Conagra Raises The Dividend
Conagra released its calendar 3Q/fiscal 4Q earnings report this morning and confirmed what I have been seeing within the group all year; conditions support aggressive dividend growth. The company declared its latest distribution and raised it for the first time in three years. The increase is more than noteworthy for its size, just shy of 30% a move that increases the yield to just over 3.0%. Looking at the metrics, the payout ratio goes up as well but only by 400 basis points and is still running below the 40% mark relative to this quarter’s earnings. I’ll get to that in a minute, the salient point here is the new dividend is attractive, safe, and has an outlook for future growth.
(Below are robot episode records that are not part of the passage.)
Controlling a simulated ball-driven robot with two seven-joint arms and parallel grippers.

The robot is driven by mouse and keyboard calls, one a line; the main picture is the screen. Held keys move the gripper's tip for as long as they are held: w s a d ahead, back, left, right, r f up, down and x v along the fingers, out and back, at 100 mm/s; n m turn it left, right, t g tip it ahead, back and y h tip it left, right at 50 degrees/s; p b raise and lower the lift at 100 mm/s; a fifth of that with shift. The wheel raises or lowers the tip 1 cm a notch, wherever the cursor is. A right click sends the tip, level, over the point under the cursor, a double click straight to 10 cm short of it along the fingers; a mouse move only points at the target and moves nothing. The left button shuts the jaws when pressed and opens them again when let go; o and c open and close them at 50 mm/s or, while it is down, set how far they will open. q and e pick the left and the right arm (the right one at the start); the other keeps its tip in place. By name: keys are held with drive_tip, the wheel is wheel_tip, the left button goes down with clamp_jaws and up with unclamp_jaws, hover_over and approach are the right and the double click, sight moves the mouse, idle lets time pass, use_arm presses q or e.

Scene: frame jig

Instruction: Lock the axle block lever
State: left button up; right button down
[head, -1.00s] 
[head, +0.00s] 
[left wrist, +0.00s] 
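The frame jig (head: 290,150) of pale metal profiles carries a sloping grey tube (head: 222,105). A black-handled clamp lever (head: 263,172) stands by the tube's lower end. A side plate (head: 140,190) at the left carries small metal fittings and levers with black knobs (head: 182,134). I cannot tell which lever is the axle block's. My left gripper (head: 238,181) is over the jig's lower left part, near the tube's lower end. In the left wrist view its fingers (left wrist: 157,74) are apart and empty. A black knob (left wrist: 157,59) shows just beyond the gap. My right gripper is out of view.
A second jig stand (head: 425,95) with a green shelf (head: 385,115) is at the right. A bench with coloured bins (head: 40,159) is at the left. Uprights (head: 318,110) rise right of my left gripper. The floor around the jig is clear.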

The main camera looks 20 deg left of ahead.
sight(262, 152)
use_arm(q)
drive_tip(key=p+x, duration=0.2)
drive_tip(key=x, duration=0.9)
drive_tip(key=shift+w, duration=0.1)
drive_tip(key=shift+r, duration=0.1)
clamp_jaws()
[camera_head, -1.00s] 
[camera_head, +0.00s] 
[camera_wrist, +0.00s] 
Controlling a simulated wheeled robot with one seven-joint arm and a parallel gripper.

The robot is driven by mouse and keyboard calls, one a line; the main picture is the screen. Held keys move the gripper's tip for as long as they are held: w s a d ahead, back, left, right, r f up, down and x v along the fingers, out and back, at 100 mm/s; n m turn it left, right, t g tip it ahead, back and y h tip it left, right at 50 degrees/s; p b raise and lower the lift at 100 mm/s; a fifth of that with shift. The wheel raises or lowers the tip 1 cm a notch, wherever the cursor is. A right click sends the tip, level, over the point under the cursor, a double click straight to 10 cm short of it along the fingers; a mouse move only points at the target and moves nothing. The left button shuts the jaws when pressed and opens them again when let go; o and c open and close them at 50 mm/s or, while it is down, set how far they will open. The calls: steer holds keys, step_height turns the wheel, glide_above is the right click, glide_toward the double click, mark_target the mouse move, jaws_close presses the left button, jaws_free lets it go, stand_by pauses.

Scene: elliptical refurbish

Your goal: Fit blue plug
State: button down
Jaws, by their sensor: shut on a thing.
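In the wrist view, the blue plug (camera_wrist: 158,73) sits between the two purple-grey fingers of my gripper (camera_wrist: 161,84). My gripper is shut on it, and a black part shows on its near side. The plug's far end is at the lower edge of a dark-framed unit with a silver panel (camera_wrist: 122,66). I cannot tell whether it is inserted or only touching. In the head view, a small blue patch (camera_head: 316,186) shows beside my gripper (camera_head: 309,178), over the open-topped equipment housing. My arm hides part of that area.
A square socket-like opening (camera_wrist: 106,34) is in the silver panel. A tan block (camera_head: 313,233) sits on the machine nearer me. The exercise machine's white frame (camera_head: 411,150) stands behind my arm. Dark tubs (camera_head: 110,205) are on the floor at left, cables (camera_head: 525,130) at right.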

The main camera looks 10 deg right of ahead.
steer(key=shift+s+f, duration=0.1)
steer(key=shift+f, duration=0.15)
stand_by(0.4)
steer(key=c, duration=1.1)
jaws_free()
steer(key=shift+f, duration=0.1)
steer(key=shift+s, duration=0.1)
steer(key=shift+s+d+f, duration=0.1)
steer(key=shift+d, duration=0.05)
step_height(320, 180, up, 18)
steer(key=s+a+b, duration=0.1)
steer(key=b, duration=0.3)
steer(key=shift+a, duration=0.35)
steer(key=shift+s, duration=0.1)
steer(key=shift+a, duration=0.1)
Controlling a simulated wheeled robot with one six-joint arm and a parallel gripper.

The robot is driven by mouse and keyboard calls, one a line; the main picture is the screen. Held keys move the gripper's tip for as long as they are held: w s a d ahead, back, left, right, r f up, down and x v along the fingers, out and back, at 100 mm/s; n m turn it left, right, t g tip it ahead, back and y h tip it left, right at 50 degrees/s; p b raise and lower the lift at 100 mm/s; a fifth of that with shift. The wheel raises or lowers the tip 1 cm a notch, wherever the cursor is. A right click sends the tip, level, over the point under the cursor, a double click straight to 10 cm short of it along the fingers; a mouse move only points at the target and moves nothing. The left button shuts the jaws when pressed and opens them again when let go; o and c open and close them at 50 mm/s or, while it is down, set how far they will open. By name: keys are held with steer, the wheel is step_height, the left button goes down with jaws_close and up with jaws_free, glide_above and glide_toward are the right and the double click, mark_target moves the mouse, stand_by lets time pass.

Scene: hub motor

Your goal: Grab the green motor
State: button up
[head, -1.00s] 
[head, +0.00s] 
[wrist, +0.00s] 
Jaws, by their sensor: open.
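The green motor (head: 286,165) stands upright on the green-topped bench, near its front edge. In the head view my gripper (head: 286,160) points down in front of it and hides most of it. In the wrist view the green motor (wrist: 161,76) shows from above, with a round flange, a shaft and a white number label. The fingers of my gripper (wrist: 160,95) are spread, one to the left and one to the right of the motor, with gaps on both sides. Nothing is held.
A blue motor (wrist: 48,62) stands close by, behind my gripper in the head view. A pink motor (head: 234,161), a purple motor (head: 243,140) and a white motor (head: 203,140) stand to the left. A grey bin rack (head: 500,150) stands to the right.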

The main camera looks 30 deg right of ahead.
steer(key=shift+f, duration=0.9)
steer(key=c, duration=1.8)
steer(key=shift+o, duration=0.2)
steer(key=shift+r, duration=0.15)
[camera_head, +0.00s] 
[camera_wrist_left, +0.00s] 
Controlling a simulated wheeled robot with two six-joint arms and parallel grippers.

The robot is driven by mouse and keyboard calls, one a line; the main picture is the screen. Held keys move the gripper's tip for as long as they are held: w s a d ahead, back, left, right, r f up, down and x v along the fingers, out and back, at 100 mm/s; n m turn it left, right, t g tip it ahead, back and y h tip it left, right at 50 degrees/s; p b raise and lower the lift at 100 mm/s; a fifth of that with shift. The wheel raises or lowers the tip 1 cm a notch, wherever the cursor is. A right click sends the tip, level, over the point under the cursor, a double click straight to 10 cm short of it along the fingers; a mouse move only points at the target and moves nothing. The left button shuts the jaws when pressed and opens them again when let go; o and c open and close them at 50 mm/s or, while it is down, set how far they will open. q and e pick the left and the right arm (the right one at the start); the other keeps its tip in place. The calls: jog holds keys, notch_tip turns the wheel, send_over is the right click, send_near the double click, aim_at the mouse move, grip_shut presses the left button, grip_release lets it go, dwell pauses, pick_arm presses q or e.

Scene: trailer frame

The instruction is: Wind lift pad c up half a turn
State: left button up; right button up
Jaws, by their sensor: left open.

Conagra Brands Beats, Guides Higher
The 4th quarter was a good one for Conagra Brands. Total revenue grew 12.1% to $2.28 billion. This is $0.07 billion better than expected and driven by strong organic sales growth. Net organic sales growth topped 15% versus the 10.9% expected by the analysts. The bottom line results are even better. Adjusted EPS came in at $0.70 or $0.13 better than estimated. In terms of growth, the 4th quarter EPS grew by 62%.
On a segment basis, the company says it saw margin growth in all four primary segments. Within that, the company saw “significant net sales growth in all three retail categories”. At the company level, the net margin grew 800 basis points over the last year while operating margins increased by 450.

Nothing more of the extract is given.